By now, I’m late for dinner. So I do the unthinkable for me, and call an Uber. (In normal phone times, Uber is for trips to the airport. For all else, there is the bike, my feet, or the metro.) It’s not until I get downstairs and to the corner I realize that without coverage I have no way of checking who is coming for me, and from where, and at what time. (It’s like when the power goes out and you continue to flip all the switches out of habit, shocked each time that there is no light.) I run back upstairs, and discover my Uber has been cancelled. Another one will be twenty minutes. Fine, it’s pouring buckets, but I will Vélib'! (You know you have friends who know you well when, when they hear of your phone troubles, are immediately concerned about your Vélib' access). Not to worry, I have a Vélib' card. Except, when I get to the closest stand, my card is not working. My Amex is also not working. FINE I WILL METRO.
Without a phone.
I’d like to pause and dedicate what follows to Emily Marinoff, my friend and WILDER producer who spent much of last year listening to me mock her (and everyone her age) for their phone dependence. Because, actually not having a phone is not easy. In terms of the Paris metro, which I don’t actually know that well because I’m always biking, it entails reading a lot of signs, and maps, and street signs and hoping for the best.

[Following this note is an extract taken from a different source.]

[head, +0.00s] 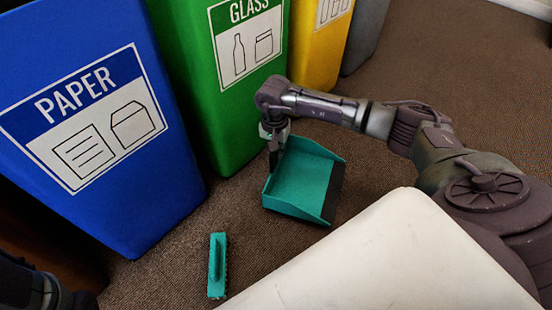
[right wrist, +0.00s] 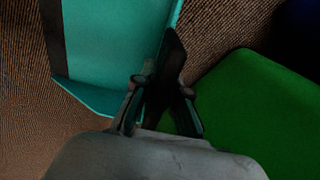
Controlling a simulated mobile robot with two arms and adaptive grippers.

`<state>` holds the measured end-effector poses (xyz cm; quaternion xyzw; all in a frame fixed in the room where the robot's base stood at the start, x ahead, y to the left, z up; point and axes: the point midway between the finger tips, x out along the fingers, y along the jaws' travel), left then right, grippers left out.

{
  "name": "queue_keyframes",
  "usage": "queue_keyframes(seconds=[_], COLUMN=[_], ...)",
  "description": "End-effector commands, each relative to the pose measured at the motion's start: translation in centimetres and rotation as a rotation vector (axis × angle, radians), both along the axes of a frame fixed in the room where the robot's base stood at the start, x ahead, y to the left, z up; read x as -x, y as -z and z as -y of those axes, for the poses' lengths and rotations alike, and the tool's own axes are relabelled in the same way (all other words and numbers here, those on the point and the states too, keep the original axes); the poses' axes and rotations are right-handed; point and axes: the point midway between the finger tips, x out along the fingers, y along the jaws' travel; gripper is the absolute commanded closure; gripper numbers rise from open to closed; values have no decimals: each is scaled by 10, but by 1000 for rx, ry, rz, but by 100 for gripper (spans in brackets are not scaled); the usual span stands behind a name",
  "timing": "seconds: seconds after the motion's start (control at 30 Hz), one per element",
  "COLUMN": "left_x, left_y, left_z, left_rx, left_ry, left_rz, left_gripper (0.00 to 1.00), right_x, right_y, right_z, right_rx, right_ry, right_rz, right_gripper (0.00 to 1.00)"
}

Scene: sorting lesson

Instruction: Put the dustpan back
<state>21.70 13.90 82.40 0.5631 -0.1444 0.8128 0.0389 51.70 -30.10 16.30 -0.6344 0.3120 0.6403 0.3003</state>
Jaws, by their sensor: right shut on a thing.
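The teal dustpan (head: 303,181) is beside the green bin, in the middle of the head view, with its dark-edged lip toward the right. My right gripper (head: 274,148) is at its back left end, and the fingers hide the part they grip. In the right wrist view the dustpan (right wrist: 108,42) fills the upper left, and my right gripper (right wrist: 160,98) is shut on it. I cannot tell whether the dustpan touches the floor. My left gripper is not in view; only a dark part of my left arm shows at the lower left.
A blue paper bin (head: 160,205), a green glass bin (head: 215,120), a yellow bin (head: 312,62) and a grey bin (head: 366,35) stand in a row. A teal brush (head: 217,265) lies on the carpet in front. Carpet (head: 450,60) is clear at the upper right.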

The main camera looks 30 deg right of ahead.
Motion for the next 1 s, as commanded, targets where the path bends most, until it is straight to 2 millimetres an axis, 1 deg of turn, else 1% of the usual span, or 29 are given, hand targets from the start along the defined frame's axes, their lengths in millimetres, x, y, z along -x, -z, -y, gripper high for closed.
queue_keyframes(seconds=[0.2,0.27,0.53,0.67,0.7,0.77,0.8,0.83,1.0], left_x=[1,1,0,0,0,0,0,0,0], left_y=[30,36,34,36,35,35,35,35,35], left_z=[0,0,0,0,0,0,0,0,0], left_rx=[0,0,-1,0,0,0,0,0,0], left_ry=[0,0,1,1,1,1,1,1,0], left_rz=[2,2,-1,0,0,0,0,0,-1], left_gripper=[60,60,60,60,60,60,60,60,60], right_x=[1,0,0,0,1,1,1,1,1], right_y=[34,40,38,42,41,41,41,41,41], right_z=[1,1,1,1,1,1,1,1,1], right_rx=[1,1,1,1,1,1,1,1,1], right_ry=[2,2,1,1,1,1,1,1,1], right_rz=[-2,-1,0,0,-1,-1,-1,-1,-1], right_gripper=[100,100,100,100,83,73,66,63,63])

Being phone-free is also a sort of overwhelming reminder that, not only are we all dependent on phones, but how much the the daily functioning of the world is too. I couldn’t get a car. I couldn’t check my Vélib' app. I couldn’t check the maps to make sure I was actually going to the right place. And the part that made me the most crazy, I couldn’t tell everyone I was late (so late) and was upset that they were likely worried.
It is wild how this one device dominates so much of our movement. And how, at the mercy I was/am of anonymous chat boxes to sort out this primary way of living on my behalf.

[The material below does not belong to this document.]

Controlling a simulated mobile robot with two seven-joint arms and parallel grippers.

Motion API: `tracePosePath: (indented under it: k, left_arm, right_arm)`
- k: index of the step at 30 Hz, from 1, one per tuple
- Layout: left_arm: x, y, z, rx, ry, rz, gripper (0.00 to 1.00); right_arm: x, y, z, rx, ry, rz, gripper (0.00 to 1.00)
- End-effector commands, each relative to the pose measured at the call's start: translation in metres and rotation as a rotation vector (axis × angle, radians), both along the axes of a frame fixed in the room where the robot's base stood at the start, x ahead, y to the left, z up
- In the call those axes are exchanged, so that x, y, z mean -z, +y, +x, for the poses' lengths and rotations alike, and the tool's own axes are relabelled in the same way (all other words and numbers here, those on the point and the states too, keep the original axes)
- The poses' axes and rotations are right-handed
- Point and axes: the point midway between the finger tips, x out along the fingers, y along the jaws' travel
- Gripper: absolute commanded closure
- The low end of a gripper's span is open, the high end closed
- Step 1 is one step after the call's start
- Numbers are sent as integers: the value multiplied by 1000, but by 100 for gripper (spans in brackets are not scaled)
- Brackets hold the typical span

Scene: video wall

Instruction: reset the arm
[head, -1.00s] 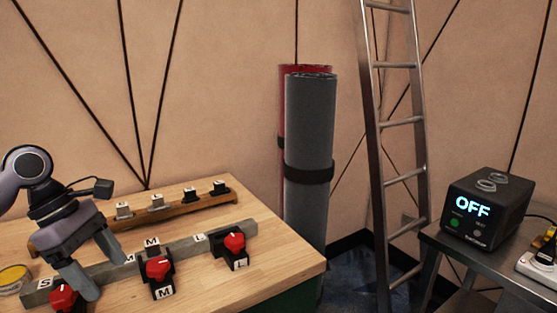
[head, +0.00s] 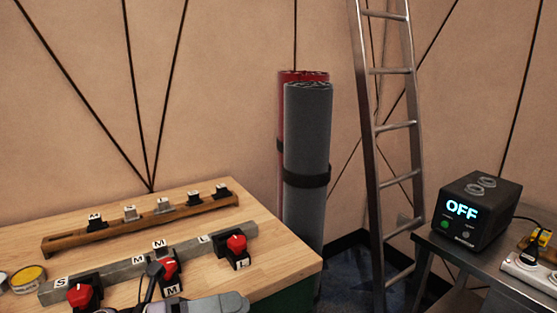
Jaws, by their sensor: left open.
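My left gripper (head: 222,304) shows only in part at the bottom edge of the head view, low in front of the workbench (head: 285,262). Its grey finger points right and the rest is cut off by the frame. It is open, and I see nothing held in it. A thin black stalk on it stands up in front of the middle red-knobbed switch. My right gripper is not in view.
A grey rail with S, M and L labels carries red-knobbed switches (head: 236,243) on the bench. Behind it is a wooden rail (head: 140,224) with several small labelled blocks. Rolled mats (head: 307,130), a ladder (head: 398,125) and a black box reading OFF (head: 480,213) stand right.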

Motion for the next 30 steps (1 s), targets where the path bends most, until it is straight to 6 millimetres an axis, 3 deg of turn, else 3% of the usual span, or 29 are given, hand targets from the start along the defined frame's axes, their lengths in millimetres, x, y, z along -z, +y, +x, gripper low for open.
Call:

I eventually make it to dinner, and later make it back home (my Vélib' card started working again [shrug emoji]).
Fortified by wine and cheese and pasta, I call the main Verizon line and say “operator” about a hundred times until I get an actual person. “Oh my god, it’s so nice to hear a real voice,” I say as though I am being rescued from a desert island after months suffering alone. When I explain my issue, this real voice says in amazement “how did you get to me?!” It makes me think that the epic journey of attempting to speak to a real person might be the overriding folk tale of our future lives.
Whoever this real person is, he is lovely and gets another real person on the line, and they promise, just like Rose and Jack, they will not let me go until this is sorted. (Will AI figure out how to model empathy? I’m not sure if I’m more fearful that they will or they won’t.) Whatever my real life team does works…sort of. Text messages start coming through, if nothing else.
As of this writing I still don’t have a working phone. It’s possible that I will spend the entire month here living the nineties life I profess to miss so much, and this newsletter will temporarily become a time machine back to the era of pay phones…except without pay phones.
Which, I do think I weirdly am also getting a glimpse into one version of the future. Our world is no longer set up for offline life. Talking, banking, traveling. Once I leave the house, my IRL life is very cut off! There is a relief to being disconnected, admittedly, but I wonder how long it will remain enjoyable (I may find out…hello operator!). Meanwhile, my friend brought two Paris road maps for me to dinner.